Is A Superbase The Answer?
The announcement that Charleston will become the Coast Guard equivalent of either the Navy’s San Diego or Norfolk super-base complexes may raise some concern that the Coast Guard is putting too many eggs in a single, vulnerable and often hurricane-threatened basket. But the Coast Guard is far more dispersed than the U.S. Navy, and is committed—even trapped—into maintaining a bewildering array of small bases throughout the United States.
Condensing certain Coast Guard activities into a few central areas makes sense. Basing the Coast Guard’s largest cutters in a handful of locations allows for a consolidation of logistical, support and other training functions. With a thriving ship repair yard nearby, the Coast Guard’s maintenance challenge becomes far easier. The shining USCGC James—backdrop for the Coast Guard Commandant’s speech in downtown Charleston—was a perfect example.

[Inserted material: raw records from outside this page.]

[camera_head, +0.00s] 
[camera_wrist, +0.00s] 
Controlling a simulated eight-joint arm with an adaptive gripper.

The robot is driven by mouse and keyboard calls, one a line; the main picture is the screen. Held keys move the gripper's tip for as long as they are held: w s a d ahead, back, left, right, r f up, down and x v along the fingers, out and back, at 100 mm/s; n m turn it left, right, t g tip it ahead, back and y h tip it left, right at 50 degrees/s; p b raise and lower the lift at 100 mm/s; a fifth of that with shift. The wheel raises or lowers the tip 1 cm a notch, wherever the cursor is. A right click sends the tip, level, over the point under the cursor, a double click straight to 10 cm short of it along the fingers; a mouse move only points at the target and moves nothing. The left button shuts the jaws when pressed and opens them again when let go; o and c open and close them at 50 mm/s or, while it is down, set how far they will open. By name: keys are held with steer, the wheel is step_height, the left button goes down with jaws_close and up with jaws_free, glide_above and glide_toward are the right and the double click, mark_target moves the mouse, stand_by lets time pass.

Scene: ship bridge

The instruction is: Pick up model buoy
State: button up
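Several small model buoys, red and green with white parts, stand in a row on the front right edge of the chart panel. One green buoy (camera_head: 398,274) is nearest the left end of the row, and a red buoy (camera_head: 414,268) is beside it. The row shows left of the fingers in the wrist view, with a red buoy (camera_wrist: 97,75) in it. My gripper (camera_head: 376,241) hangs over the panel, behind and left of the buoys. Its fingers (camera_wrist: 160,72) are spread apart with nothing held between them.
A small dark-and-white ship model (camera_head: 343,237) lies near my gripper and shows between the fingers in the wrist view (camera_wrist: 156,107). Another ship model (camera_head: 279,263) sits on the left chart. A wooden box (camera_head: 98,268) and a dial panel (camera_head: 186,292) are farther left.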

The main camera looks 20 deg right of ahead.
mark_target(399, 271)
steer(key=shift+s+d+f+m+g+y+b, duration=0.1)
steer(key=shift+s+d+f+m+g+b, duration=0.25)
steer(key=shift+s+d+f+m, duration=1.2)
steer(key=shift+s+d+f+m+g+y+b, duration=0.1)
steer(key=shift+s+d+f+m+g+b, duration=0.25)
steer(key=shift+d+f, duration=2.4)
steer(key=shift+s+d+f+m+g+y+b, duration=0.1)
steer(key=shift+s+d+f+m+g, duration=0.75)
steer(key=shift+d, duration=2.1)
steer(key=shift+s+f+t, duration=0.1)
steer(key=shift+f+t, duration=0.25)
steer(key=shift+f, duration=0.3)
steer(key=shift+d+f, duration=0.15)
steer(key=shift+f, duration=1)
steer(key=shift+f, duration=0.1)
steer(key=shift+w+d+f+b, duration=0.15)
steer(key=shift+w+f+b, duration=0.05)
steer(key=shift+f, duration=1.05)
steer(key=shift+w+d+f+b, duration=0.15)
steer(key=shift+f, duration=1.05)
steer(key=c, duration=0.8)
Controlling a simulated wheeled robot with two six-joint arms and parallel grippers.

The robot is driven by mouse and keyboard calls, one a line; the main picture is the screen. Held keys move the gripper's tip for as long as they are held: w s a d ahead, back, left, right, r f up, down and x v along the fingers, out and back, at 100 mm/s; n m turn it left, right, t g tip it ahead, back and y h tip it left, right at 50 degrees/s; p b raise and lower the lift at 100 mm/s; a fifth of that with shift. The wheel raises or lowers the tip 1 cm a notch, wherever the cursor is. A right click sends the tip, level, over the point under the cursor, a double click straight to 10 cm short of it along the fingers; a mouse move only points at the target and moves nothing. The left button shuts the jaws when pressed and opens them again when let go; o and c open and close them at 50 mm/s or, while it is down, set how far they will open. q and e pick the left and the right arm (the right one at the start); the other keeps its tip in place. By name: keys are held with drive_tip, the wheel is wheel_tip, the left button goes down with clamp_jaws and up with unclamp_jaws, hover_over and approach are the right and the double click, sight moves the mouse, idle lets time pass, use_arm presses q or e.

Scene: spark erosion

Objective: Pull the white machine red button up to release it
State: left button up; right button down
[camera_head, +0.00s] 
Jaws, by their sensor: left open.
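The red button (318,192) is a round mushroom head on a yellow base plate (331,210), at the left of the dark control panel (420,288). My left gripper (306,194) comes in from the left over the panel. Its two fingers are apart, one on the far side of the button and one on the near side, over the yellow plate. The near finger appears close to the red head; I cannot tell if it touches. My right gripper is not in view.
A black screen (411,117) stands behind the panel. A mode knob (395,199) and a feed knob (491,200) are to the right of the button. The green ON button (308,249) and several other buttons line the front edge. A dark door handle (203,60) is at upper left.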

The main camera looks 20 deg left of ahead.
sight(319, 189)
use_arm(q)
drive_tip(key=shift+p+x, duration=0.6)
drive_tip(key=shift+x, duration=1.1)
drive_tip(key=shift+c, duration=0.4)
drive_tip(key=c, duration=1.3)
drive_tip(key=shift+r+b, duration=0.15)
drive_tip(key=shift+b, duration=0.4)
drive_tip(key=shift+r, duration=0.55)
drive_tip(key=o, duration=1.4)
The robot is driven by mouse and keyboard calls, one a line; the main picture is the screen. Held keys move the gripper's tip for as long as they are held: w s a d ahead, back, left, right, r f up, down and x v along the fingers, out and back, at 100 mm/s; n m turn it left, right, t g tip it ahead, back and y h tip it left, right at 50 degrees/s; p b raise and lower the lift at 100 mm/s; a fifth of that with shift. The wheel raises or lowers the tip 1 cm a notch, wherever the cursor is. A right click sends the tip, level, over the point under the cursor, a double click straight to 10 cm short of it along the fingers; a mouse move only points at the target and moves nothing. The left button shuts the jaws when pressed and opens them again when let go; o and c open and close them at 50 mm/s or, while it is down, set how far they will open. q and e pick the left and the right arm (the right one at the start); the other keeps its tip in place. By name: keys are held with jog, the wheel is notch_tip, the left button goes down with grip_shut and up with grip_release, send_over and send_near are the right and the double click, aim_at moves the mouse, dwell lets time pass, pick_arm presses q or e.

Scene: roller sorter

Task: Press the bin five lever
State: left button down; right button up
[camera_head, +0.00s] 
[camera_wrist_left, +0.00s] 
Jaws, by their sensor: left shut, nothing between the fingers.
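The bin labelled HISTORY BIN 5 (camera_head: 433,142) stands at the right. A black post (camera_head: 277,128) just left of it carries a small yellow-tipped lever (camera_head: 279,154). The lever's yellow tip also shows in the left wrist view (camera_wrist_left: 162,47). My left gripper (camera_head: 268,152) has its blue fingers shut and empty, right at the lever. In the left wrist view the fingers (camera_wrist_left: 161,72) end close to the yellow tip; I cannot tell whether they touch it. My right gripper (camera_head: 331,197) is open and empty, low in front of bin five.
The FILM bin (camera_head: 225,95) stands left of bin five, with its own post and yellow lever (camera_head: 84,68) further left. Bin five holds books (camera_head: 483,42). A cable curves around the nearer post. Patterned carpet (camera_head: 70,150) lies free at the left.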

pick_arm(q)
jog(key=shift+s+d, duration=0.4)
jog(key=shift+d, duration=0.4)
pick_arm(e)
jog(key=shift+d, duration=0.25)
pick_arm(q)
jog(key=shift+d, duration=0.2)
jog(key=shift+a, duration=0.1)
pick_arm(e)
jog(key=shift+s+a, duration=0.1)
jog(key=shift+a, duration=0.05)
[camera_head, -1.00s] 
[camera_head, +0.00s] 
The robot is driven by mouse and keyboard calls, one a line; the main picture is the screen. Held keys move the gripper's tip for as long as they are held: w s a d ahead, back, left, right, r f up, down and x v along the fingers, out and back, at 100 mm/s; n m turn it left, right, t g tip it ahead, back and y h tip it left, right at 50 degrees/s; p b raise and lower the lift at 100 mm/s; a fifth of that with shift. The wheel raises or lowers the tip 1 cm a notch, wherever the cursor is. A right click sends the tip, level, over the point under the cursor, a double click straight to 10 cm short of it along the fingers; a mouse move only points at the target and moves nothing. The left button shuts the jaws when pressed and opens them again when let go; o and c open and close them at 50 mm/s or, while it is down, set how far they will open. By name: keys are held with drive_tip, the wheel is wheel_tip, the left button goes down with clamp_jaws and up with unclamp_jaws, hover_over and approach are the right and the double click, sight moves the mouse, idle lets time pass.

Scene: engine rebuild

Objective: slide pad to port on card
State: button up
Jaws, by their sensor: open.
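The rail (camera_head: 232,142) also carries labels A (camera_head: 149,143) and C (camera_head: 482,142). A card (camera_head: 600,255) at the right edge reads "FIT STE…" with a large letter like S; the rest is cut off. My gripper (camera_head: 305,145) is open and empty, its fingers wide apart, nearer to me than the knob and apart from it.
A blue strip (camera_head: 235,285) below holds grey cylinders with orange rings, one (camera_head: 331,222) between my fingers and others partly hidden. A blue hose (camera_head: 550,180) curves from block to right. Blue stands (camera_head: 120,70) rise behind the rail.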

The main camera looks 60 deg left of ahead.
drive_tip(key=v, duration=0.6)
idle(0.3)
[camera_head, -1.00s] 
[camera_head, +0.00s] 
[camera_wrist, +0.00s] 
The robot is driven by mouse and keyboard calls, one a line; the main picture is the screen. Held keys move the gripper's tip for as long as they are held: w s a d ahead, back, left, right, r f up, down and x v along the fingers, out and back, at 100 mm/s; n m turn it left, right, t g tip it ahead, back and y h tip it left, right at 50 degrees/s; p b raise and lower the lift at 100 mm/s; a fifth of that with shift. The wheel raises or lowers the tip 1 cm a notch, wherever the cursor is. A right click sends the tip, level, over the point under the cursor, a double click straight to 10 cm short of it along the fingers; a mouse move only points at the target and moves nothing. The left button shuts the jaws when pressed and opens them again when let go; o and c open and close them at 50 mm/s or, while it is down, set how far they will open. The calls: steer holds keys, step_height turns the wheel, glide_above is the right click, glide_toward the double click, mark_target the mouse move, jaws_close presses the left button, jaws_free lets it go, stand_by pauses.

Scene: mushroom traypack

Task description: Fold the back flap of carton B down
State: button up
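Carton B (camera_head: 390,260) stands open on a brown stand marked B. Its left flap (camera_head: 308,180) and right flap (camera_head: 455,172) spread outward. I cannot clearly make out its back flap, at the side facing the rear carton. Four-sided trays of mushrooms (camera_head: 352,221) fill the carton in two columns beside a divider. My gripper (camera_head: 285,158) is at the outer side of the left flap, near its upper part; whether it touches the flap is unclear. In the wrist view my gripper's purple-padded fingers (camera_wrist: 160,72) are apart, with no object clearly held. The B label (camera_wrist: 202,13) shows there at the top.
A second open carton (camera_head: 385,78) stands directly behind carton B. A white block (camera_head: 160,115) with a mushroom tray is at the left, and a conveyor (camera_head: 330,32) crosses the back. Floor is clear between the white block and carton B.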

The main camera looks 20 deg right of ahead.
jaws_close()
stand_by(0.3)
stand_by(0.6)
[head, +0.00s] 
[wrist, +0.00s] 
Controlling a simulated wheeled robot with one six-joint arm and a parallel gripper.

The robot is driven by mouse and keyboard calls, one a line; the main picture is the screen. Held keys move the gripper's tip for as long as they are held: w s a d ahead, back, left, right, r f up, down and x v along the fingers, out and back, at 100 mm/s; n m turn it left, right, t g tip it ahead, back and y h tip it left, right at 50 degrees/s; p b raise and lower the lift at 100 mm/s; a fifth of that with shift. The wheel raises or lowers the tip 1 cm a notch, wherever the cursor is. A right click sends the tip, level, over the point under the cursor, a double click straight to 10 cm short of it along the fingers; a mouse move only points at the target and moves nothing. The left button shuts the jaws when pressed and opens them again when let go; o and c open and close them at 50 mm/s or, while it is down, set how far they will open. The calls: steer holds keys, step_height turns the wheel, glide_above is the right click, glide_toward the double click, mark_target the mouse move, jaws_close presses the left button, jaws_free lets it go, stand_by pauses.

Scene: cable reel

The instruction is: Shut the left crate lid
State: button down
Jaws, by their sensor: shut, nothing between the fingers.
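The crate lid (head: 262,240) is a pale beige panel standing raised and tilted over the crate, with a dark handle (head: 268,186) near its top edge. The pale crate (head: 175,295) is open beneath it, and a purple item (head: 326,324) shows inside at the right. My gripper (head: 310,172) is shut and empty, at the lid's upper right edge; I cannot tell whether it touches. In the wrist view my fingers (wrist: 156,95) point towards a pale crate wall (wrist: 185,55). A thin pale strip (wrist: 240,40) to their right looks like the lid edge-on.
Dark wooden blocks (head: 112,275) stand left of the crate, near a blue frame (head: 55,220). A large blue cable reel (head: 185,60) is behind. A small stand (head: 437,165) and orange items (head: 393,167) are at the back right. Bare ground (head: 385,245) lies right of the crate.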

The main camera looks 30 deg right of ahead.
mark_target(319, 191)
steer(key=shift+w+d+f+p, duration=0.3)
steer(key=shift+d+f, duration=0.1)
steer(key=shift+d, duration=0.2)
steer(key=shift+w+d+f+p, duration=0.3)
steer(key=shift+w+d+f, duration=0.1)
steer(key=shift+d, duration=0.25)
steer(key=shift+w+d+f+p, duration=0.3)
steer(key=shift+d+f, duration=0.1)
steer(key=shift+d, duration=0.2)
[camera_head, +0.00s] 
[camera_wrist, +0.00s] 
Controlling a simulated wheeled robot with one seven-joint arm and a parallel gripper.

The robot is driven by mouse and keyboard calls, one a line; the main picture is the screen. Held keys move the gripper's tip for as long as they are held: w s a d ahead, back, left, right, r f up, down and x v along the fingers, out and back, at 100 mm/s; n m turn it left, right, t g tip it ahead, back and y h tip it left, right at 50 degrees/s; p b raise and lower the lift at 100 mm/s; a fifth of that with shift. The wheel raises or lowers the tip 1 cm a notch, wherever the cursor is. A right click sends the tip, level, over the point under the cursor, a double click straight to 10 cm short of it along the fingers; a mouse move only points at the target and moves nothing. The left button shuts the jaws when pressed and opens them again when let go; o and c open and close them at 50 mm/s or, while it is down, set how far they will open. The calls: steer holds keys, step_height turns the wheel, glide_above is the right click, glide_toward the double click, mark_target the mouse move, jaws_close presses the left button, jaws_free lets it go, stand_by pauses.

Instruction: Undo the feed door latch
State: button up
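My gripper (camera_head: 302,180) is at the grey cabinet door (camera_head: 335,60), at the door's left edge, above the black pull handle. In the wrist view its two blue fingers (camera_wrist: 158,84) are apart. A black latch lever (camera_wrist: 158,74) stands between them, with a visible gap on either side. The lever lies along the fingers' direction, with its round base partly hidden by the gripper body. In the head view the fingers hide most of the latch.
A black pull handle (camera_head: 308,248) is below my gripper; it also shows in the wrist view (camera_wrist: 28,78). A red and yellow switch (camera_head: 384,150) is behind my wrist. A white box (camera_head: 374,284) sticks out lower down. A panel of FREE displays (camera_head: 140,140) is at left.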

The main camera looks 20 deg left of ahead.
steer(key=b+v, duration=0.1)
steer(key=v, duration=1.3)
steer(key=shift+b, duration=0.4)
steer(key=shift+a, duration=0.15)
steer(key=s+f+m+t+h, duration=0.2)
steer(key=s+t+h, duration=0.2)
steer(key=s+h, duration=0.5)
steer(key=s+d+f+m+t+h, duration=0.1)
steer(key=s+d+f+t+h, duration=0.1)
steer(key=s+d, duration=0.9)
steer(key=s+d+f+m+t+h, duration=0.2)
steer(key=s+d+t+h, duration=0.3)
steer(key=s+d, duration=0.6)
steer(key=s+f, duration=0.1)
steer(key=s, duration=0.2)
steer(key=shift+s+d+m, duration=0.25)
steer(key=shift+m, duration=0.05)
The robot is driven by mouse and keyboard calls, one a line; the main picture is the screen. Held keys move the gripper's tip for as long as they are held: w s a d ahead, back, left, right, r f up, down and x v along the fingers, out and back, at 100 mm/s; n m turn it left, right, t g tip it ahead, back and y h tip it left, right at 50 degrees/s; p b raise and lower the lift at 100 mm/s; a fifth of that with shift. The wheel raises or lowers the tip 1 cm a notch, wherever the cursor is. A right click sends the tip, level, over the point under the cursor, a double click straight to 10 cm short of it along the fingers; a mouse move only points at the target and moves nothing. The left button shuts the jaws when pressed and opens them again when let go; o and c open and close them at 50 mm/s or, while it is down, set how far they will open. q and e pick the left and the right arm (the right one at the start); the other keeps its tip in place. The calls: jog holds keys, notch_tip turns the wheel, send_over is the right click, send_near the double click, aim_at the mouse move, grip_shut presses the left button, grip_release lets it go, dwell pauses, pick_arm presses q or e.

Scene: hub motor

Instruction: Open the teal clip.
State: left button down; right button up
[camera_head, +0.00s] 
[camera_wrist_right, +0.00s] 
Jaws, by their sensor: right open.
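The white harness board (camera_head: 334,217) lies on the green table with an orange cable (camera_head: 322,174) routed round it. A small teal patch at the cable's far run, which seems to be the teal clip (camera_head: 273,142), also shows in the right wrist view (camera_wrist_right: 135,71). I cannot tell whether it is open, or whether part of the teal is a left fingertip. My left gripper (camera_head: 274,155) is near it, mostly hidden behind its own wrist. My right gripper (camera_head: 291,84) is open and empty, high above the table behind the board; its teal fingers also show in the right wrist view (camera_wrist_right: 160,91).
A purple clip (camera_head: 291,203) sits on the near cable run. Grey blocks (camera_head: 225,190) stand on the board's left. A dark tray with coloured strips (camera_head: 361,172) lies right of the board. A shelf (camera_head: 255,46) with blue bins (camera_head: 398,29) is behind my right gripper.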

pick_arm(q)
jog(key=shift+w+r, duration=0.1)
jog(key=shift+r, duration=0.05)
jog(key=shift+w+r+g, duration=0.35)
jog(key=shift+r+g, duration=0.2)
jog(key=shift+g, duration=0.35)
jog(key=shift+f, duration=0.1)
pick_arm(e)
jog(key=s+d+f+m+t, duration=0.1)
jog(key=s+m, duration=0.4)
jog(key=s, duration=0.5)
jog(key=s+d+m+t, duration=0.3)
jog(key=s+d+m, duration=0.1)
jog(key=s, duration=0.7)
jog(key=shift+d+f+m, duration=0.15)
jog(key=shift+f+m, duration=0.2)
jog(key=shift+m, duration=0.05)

The Cutter had only made the short, seven-mile trip from Deytens Shipyard a few days before, fresh from a substantial refit.
Consolidating some Coast Guard activities—and potentially adding more to support Commandant Shultz’s ambitious set of operational, diplomatic and recapitalization goals—into the Charleston area also eases USCG personnel challenges. The service subjects members to a brutal two-year duty cycle, forcing Coast Guard personnel to move multiple times over the course of a career. By consolidating several types of platforms, missions and duties to the new Charleston super-base, Coast Guard families have the opportunity to stay in one location without damaging their potential for career advancement.
Ultimately, Charleston is a strategic port. It is why the U.S. Navy commissioned the Charleston Navy Shipyard in 1901, operating the yard until 1996. The Navy’s departure left a large strategic gap in America’s maritime readiness, but the Coast Guard, which has long recognized the strategic importance of being where the Navy is not, is moving in, advancing Charleston’s contribution to the national security of the United States.